Unser Umgang mit der Umwelt ist nach Braungarts Meinung grundsätzlich falsch: Wir versuchen, die Schäden, die wir der Natur zufügen, möglichst klein zu halten, statt die Natur als unseren Partner anzusehen, dem wir Gutes tun können, wenn wir es nur richtig anstellen. Könnten wir es schaffen, uns mit unserem Wirtschaften in die Kreisläufe der Natur einzufügen, würden Umweltschäden der Geschichte angehören. Zumindest gilt das für alle Verbrauchsgüter. Kompostierbare Bezugsstoffe für Flugzeugsitze sind Braungarts Vorzeigebeispiel für solche naturfreundlichen Verbrauchsgüter.

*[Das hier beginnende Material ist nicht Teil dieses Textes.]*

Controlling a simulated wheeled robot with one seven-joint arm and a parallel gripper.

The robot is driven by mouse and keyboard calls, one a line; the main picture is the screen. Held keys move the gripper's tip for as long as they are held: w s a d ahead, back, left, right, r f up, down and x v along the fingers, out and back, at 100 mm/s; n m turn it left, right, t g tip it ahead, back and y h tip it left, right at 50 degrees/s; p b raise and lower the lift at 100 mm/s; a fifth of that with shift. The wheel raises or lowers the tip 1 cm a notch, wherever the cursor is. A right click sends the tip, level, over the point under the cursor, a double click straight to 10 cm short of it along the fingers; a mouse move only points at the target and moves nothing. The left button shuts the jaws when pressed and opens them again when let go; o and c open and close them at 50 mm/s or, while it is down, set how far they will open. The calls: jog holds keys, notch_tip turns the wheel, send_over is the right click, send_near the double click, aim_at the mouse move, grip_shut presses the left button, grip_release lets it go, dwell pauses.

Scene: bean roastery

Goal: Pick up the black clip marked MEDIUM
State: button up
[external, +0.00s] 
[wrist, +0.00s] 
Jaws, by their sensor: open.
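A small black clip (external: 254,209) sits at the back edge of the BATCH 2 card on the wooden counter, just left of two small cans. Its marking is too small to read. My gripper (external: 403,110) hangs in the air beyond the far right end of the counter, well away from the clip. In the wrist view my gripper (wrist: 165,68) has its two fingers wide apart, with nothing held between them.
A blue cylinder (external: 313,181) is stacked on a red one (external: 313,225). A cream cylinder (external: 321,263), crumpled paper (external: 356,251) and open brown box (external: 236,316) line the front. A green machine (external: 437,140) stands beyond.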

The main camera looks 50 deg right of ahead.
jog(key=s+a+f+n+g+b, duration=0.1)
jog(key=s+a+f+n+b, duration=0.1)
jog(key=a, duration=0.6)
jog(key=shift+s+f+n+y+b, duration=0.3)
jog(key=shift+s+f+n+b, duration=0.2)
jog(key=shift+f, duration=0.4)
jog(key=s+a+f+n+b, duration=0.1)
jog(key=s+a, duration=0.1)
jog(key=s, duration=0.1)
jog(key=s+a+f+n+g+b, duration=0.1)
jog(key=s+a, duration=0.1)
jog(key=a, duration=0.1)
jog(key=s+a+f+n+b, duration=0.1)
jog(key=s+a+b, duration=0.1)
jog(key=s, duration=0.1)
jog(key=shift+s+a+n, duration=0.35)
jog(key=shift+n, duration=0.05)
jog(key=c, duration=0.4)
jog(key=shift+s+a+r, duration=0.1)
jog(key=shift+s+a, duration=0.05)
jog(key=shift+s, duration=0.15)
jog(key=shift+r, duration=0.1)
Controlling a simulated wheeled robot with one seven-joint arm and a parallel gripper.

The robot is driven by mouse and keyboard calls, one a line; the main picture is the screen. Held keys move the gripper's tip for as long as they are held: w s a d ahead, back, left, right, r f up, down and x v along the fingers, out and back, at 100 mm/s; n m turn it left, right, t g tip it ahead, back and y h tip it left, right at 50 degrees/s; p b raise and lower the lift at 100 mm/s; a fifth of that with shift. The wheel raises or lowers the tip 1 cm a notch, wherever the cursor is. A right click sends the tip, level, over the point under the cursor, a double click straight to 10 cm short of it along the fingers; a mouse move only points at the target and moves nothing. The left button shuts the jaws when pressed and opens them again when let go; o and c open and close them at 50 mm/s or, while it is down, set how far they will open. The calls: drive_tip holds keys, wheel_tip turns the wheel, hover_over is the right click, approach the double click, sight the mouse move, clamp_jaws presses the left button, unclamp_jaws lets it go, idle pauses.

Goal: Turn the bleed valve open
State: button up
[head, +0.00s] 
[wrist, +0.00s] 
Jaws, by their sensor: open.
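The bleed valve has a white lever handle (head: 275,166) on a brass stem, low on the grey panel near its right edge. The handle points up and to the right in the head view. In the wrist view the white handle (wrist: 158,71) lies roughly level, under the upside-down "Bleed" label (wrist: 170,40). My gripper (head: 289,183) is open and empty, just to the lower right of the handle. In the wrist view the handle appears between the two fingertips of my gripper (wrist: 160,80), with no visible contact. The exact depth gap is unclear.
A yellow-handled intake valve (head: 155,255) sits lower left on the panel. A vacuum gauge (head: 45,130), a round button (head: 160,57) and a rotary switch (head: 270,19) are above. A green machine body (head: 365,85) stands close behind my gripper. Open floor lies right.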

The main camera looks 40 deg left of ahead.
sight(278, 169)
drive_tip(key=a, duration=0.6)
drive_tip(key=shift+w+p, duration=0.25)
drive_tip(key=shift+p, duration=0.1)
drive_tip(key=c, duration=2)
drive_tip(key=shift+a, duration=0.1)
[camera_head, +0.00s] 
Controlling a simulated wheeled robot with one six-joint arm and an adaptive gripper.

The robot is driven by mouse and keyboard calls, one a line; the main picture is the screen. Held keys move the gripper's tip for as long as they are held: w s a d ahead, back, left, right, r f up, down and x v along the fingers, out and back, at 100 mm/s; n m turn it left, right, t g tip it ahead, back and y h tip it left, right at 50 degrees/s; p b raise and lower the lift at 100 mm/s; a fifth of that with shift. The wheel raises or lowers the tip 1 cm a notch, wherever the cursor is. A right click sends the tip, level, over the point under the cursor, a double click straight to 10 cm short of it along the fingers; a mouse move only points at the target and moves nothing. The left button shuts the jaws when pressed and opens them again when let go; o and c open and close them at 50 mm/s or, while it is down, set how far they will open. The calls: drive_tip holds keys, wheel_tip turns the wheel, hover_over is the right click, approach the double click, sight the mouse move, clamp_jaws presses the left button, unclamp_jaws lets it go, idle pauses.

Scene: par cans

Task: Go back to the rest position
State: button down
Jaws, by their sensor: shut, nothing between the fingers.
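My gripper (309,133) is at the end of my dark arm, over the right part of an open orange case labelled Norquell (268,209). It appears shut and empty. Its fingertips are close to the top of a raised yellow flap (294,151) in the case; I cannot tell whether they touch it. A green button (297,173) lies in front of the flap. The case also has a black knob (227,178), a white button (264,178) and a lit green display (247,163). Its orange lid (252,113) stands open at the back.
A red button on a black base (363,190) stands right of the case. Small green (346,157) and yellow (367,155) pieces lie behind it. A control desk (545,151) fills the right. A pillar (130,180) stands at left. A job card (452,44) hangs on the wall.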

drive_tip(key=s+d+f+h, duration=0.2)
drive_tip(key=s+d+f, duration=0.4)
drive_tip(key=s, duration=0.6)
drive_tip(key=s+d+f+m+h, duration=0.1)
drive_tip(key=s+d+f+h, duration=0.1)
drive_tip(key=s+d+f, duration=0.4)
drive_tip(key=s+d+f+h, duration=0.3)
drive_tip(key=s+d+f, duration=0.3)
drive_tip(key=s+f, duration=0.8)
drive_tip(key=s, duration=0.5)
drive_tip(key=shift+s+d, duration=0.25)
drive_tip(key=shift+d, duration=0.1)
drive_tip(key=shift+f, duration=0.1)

Wo es aber nicht um Verbrauchs-, sondern um Gebrauchsgüter geht, müssen wir geschlossene technische Kreisläufe schaffen, in welchen die verwendeten Materialien zu "technischen Nährstoffen" werden. Komplexe technische Produkte, die oft giftige Bestandteile enthalten, müssen nicht auf der Müllhalde landen. Sie können die Baustoffe für neue Produkte liefern. Braungarts bekanntestes Beispiel dafür ist ein Bürostuhl. Er besteht aus Bestandteilen, die später als Komponenten für neue Bürostühle oder als Baumaterialien für andere Geräte dienen können. Braungart nennt diesen Weg der Baustoffe "Cradle to Cradle" (C2C) - von der Wiege zur Wiege, im Unterschied zum Weg "von der Wiege zur Bahre", der unsere heutigen Materialflüsse charakterisiert.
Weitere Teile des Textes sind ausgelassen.